On Thu, Mar 4, 2010 at 1:32 PM, Philip Jägenstedt <philipj@opera.com> wrote:
> On Wed, 03 Mar 2010 21:31:06 +0800, Yves Lafon <ylafon@w3.org> wrote:
>
>> On Tue, 2 Mar 2010, Raphaël Troncy wrote:
>>
>>> Dear Philip,
>>>
>>>> Perhaps YouTube decodes first and splits last, or perhaps they just use
>>>> a regexp to find v=XXXXX anywhere. Whatever is the case with YouTube, I
>>>> assume we want to match as closely as possible how query strings works
>>>> in e.g. ASP, PHP, JSP and Perl CGI, or there is no benefit in using
>>>> something that resembles query strings.
>>>>  We can never be 100% compatible, for reasons listed in a note after
>>>>
>>>> http://www.w3.org/2008/WebVideo/Fragments/WD-media-fragments-spec/#decode-a-percent-encoded-string
>>>
>>> Thanks, the note is indeed really useful. For all the following
>>> statements, do you think it is possible to indicate a suitable reference?
>>>   *  "&" is the only primary separator for name-value pairs, but some
>>> server-side languages also treat ";" as a separator.
>>>   * name-value pairs with invalid percent-encoding should be ignored, but
>>> some server-side languages silently mask such errors.
>>>   * The "+" character should not be treated specially, but some
>>> server-side languages replace it with a space (" ") character.
>>
>> + is in sub-delims, along with & ; and others
>> (cf rfc3986)
>
> I tried looking at http://www.ietf.org/rfc/rfc3986.txt but can't figure out
> if sub-delims is relevant or not. It's indirectly part of the definition of
> fragment and query, but I can't see the spec saying anything special about
> it otherwise. It isn't related to what we (can) treat as separators, right?
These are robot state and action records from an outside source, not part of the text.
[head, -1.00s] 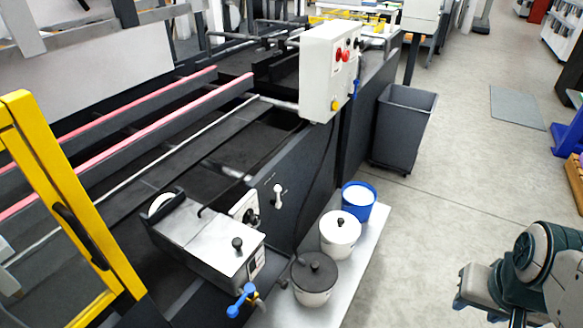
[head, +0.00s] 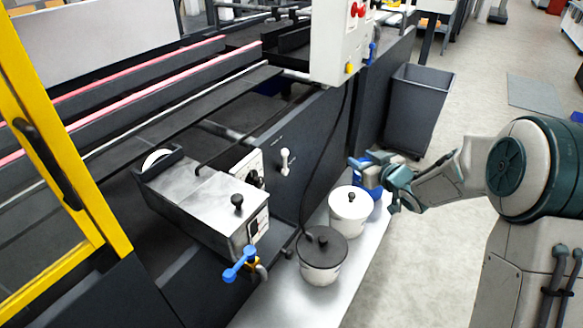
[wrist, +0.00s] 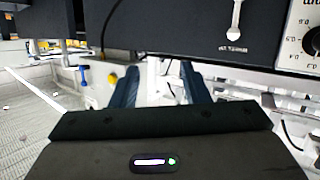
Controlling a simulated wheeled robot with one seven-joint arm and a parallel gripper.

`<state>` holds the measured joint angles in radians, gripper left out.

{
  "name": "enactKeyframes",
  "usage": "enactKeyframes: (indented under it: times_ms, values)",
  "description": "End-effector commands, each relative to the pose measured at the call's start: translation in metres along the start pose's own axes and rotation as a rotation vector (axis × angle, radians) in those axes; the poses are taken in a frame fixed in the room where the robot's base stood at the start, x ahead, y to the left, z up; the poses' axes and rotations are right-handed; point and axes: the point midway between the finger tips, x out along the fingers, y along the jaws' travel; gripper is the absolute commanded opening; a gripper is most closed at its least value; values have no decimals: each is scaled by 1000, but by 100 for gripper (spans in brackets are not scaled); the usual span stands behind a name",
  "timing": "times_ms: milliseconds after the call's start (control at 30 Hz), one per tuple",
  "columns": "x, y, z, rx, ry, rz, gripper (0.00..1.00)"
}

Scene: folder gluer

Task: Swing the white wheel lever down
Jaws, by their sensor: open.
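The white wheel lever (head: 285,161) is a small handle on the dark side panel of the machine, standing about upright. In the wrist view, which looks upside down, the lever (wrist: 236,20) shows at the top, right of centre, with a small label beside its end. My gripper (head: 367,170) is to the right of the lever in the head view, above the pots and apart from it. In the wrist view its two dark blue fingers (wrist: 160,85) are spread with nothing seen between them.
A white dial panel (head: 248,170) and a metal glue unit with a blue valve handle (head: 239,264) are left of the lever. A white pot (head: 348,212) and a dark-lidded pot (head: 322,258) stand below on a shelf. A control box (head: 338,45) hangs above.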

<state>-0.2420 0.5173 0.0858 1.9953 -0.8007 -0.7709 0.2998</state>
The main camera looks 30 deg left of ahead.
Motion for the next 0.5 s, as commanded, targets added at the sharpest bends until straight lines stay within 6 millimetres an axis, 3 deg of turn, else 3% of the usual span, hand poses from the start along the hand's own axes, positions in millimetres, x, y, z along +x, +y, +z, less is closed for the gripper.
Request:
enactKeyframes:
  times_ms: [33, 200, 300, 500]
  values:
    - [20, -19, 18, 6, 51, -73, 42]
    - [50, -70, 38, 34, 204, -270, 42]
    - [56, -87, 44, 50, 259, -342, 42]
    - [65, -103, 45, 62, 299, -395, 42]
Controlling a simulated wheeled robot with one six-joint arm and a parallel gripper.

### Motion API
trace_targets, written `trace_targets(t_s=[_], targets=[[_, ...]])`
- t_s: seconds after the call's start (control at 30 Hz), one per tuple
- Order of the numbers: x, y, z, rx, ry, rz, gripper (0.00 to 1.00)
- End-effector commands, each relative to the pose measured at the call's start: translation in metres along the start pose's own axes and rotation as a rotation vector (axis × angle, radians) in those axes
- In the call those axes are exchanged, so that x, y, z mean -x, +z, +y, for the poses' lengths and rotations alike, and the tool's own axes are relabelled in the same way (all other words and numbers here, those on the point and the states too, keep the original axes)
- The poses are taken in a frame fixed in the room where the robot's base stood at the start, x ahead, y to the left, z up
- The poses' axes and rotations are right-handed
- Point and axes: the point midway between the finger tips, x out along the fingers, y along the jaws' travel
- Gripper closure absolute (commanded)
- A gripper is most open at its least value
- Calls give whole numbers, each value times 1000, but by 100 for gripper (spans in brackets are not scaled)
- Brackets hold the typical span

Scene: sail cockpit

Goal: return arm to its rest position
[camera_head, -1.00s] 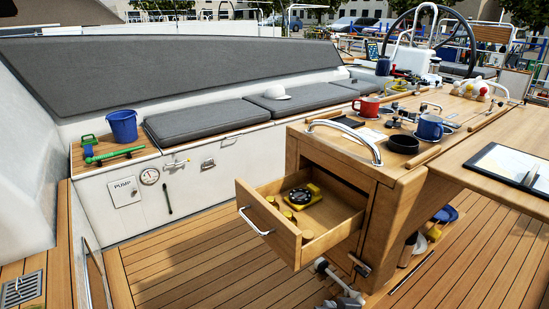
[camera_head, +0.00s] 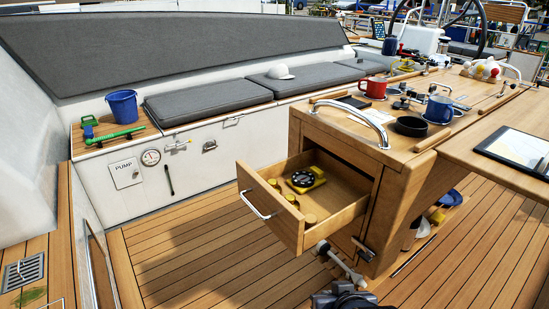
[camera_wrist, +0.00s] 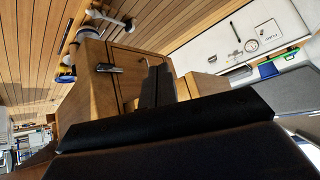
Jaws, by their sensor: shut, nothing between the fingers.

I think it just means that these characters are available for use as
sub-delimiters in a fragment or query. What it delimits is up to the
spec to define, i.e. I think we can do with it what we want, as long
as we treat it as a sub-delimiter.

A '+' in a string where it encodes the blank delimits words. So, it
can be used in the way that some Web servers use it. But maybe we want
to discourage that use and rather encourage ppl to percent-encode
blanks.

I think that's as far as we can take it.

Cheers,
Silvia.

Received on Thursday, 4 March 2010 03:05:05 UTC